→ **Data provided**
******
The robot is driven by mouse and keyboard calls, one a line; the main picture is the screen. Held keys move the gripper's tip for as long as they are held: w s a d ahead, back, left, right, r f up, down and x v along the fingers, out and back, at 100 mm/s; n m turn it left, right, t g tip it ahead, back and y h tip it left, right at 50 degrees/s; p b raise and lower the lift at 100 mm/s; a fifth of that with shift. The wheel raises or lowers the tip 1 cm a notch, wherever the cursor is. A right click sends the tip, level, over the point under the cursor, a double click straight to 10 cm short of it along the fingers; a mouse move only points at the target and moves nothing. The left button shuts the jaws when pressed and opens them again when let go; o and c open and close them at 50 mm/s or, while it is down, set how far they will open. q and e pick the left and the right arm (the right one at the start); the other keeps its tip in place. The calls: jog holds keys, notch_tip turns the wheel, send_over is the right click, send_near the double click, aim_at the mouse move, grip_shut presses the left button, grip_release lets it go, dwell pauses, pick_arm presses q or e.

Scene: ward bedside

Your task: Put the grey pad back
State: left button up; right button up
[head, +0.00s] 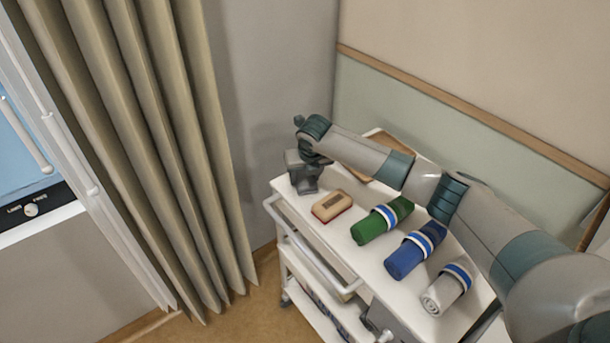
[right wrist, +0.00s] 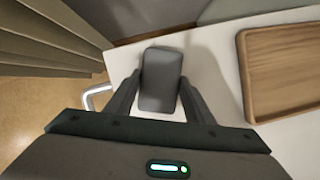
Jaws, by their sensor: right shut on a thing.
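The grey pad (right wrist: 161,80) is a dark grey block with rounded corners. In the right wrist view it sits between the two fingers of my right gripper (right wrist: 160,100), which is shut on it. In the head view my right gripper (head: 304,184) points down at the far left corner of the white trolley top (head: 320,240). There the pad is hard to tell from the dark fingers. I cannot tell whether the pad touches the trolley top. My left gripper is not in view.
A tan block with a dark red base (head: 332,206) lies near the gripper. Green (head: 382,222), blue (head: 415,250) and grey (head: 447,290) banded rolls lie in a row. A wooden tray (right wrist: 290,70) is right of the pad. A curtain (head: 150,120) hangs left.

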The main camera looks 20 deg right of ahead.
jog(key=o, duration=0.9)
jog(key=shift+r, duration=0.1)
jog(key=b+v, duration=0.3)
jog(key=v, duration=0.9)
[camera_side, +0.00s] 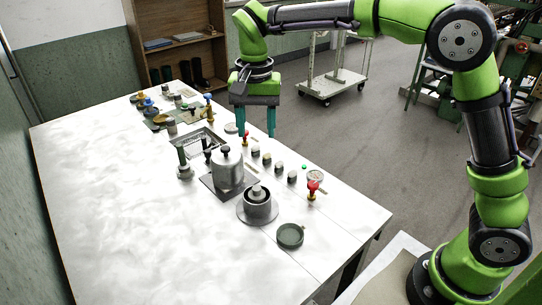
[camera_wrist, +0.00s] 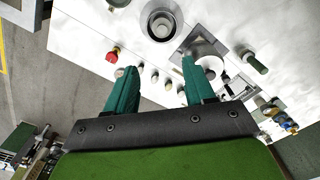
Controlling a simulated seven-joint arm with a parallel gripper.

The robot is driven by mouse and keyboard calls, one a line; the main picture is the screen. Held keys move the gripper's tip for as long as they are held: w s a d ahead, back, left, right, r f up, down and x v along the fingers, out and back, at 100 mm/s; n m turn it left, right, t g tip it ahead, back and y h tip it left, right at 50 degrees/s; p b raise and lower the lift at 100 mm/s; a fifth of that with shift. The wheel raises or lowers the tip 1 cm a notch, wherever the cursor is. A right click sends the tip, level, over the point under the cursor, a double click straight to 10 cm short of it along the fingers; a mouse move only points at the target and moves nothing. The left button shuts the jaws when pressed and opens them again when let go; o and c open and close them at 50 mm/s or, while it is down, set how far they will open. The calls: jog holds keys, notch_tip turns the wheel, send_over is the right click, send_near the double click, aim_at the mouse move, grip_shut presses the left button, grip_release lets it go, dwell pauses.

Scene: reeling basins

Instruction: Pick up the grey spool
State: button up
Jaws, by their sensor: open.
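No single thing shows clearly as the grey spool. Several small grey pieces with dark tops stand in a row along the table's right side; one (camera_side: 267,159) is near the row's middle, and I cannot tell whether any is a spool. In the wrist view, one such piece (camera_wrist: 155,77) appears between my fingers. My gripper (camera_side: 256,134) points down with two teal fingers apart and nothing between them, above the table's right edge. The fingers also show in the wrist view (camera_wrist: 158,70).
A metal lidded pot (camera_side: 228,172) stands on a dark plate, with a round metal basin (camera_side: 258,211) in front. Small fittings crowd the far end (camera_side: 171,127). The table's left side (camera_side: 110,210) is clear.

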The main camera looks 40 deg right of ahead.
******
→ **The request**
Extract the lines above from the one containing "Scene: reeling basins" to the last line, both included, exactly as written.

→ **Result of the exercise**
Scene: reeling basins

Instruction: Pick up the grey spool
State: button up
Jaws, by their sensor: open.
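No single thing shows clearly as the grey spool. Several small grey pieces with dark tops stand in a row along the table's right side; one (camera_side: 267,159) is near the row's middle, and I cannot tell whether any is a spool. In the wrist view, one such piece (camera_wrist: 155,77) appears between my fingers. My gripper (camera_side: 256,134) points down with two teal fingers apart and nothing between them, above the table's right edge. The fingers also show in the wrist view (camera_wrist: 158,70).
A metal lidded pot (camera_side: 228,172) stands on a dark plate, with a round metal basin (camera_side: 258,211) in front. Small fittings crowd the far end (camera_side: 171,127). The table's left side (camera_side: 110,210) is clear.

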The main camera looks 40 deg right of ahead.

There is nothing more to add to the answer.